— MATERIAL PROVIDED —
=-=-=

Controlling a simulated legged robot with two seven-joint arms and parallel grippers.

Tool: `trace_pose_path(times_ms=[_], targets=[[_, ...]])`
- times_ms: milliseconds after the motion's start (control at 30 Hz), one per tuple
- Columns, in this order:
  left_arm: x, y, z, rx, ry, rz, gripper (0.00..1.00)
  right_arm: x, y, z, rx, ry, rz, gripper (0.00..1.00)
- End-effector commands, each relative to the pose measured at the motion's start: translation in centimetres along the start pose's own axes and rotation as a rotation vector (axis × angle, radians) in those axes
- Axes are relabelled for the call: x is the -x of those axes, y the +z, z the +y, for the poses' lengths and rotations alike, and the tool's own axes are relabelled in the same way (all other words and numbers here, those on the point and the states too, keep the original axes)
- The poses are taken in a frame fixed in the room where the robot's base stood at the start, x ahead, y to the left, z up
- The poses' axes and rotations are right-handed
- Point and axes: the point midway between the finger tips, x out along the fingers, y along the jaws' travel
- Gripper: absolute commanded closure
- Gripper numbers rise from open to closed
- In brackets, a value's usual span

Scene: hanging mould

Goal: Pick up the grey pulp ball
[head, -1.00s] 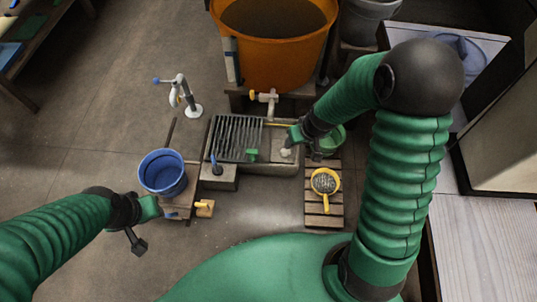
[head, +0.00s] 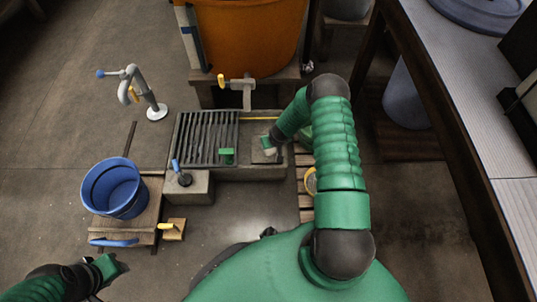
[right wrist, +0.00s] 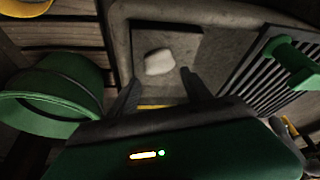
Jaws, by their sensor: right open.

=-=-=

— INSTRUCTION —
Repeat verbatim all the material, but not the pictures.

— ANSWER TO THIS TASK —
Controlling a simulated legged robot with two seven-joint arms and parallel grippers.

Tool: `trace_pose_path(times_ms=[_], targets=[[_, ...]])`
- times_ms: milliseconds after the motion's start (control at 30 Hz), one per tuple
- Columns, in this order:
  left_arm: x, y, z, rx, ry, rz, gripper (0.00..1.00)
  right_arm: x, y, z, rx, ry, rz, gripper (0.00..1.00)
- End-effector commands, each relative to the pose measured at the motion's start: translation in centimetres along the start pose's own axes and rotation as a rotation vector (axis × angle, radians) in those axes
- Axes are relabelled for the call: x is the -x of those axes, y the +z, z the +y, for the poses' lengths and rotations alike, and the tool's own axes are relabelled in the same way (all other words and numbers here, those on the point and the states too, keep the original axes)
- The poses are taken in a frame fixed in the room where the robot's base stood at the start, x ahead, y to the left, z up
- The poses' axes and rotations are right-handed
- Point and axes: the point midway between the finger tips, x out along the fingers, y along the jaws' travel
- Gripper: absolute commanded closure
- Gripper numbers rise from open to closed
- In brackets, a value's usual span

Scene: hanging mould

Goal: Pick up the grey pulp ball
[head, -1.00s] 
[head, +0.00s] 
[right wrist, +0.00s] 
Jaws, by their sensor: right open.

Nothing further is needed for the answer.